What to produce
Retype the stretch of lines that starts at the line containing "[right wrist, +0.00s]" and ends at the line containing "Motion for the", inclusive. Do not include pictures.

Information shown
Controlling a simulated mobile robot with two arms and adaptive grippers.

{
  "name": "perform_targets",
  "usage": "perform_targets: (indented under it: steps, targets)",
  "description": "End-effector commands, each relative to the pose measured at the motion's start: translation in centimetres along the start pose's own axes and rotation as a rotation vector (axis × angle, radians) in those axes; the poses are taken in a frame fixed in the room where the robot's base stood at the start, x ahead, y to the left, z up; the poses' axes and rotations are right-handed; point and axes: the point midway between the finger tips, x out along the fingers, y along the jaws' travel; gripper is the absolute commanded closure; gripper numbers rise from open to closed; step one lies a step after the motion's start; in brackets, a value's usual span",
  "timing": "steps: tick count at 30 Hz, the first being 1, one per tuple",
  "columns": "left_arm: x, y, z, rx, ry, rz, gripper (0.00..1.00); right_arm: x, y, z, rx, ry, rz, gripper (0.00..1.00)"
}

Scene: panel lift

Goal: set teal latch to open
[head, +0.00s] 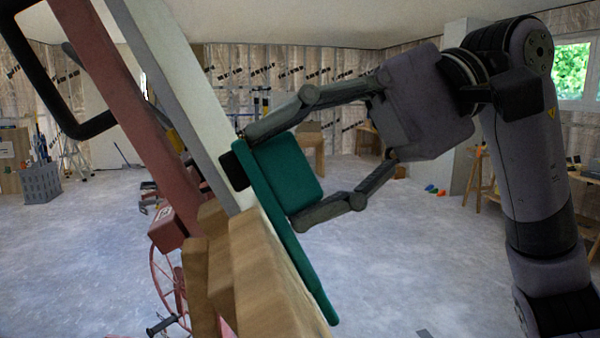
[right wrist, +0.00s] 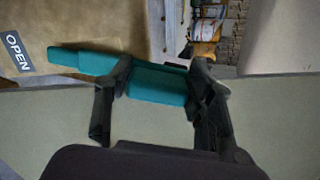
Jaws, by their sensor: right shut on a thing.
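The teal latch (head: 284,180) is a flat block with a long thin arm that runs down to the right in the head view. It is mounted at the edge of a pale post (head: 184,88). My right gripper (head: 268,172) has its two fingers on opposite sides of the block and is shut on it. In the right wrist view the teal latch (right wrist: 157,84) lies between the dark fingers of my right gripper (right wrist: 160,92). Its long end points left, near an OPEN label (right wrist: 17,52) on a brown panel. My left gripper is not in view.
A wooden piece (head: 258,275) stands just below the latch. A reddish beam (head: 130,110) and a black bar handle (head: 52,95) are at the left. Behind is open grey floor (head: 400,260), with a grey crate (head: 40,183) far left.

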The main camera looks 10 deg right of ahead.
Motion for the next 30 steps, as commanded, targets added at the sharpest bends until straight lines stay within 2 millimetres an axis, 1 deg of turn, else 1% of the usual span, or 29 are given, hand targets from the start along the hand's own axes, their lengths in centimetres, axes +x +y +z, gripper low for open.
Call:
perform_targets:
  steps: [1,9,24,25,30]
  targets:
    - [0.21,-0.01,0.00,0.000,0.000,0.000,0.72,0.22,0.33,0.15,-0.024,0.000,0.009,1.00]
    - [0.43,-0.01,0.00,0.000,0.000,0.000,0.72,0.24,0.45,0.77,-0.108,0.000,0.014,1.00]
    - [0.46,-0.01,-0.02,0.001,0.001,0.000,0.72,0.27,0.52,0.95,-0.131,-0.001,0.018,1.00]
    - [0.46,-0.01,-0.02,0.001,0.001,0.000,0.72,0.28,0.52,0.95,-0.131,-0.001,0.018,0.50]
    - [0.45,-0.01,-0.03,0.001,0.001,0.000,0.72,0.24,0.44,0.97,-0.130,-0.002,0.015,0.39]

Written response
[right wrist, +0.00s] 
Jaws, by their sensor: right shut on a thing.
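The teal latch (head: 284,180) is a flat block with a long thin arm that runs down to the right in the head view. It is mounted at the edge of a pale post (head: 184,88). My right gripper (head: 268,172) has its two fingers on opposite sides of the block and is shut on it. In the right wrist view the teal latch (right wrist: 157,84) lies between the dark fingers of my right gripper (right wrist: 160,92). Its long end points left, near an OPEN label (right wrist: 17,52) on a brown panel. My left gripper is not in view.
A wooden piece (head: 258,275) stands just below the latch. A reddish beam (head: 130,110) and a black bar handle (head: 52,95) are at the left. Behind is open grey floor (head: 400,260), with a grey crate (head: 40,183) far left.

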The main camera looks 10 deg right of ahead.
Motion for the next 30 steps, as commanded, targets added at the sharpest bends until straight lines stay within 2 millimetres an axis, 1 deg of turn, else 1% of the usual span, or 29 are given, hand targets from the start along the hand's own axes, their lengths in centimetres, axes +x +y +z, gripper low for open.

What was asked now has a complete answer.